[SHORT EXERCISE]
Reproduce the listing below character for character; drop every image.
--- begin ---
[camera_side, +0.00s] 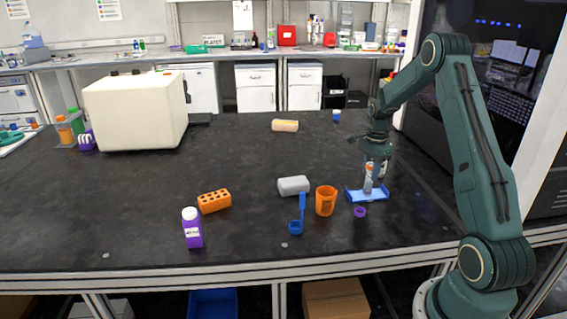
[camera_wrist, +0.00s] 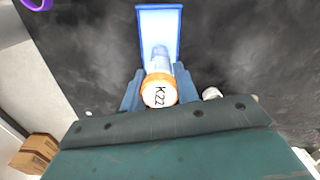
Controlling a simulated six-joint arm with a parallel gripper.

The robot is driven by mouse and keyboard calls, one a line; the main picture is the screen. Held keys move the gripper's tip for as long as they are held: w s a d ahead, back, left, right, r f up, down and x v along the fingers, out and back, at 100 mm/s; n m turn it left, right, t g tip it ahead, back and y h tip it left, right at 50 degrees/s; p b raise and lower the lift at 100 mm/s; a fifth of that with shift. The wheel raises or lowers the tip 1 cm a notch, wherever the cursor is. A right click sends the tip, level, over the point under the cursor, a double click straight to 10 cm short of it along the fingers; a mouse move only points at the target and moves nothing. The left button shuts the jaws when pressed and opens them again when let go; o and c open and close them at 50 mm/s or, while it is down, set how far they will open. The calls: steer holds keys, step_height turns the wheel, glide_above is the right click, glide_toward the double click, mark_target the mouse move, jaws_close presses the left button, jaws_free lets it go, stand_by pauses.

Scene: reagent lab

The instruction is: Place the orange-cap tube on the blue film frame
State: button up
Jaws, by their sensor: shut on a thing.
--- end ---
[SOLUTION FOR THIS PROBLEM]
[camera_side, +0.00s] 
[camera_wrist, +0.00s] 
Controlling a simulated six-joint arm with a parallel gripper.

The robot is driven by mouse and keyboard calls, one a line; the main picture is the screen. Held keys move the gripper's tip for as long as they are held: w s a d ahead, back, left, right, r f up, down and x v along the fingers, out and back, at 100 mm/s; n m turn it left, right, t g tip it ahead, back and y h tip it left, right at 50 degrees/s; p b raise and lower the lift at 100 mm/s; a fifth of that with shift. The wheel raises or lowers the tip 1 cm a notch, wherever the cursor is. A right click sends the tip, level, over the point under the cursor, a double click straight to 10 cm short of it along the fingers; a mouse move only points at the target and moves nothing. The left button shuts the jaws when pressed and opens them again when let go; o and c open and close them at 50 mm/s or, while it is down, set how far they will open. The calls: steer holds keys, step_height turns the wheel, glide_above is the right click, glide_toward the double click, mark_target the mouse move, jaws_close presses the left button, jaws_free lets it go, stand_by pauses.

Scene: reagent lab

The instruction is: Place the orange-cap tube on the blue film frame
State: button up
Jaws, by their sensor: shut on a thing.

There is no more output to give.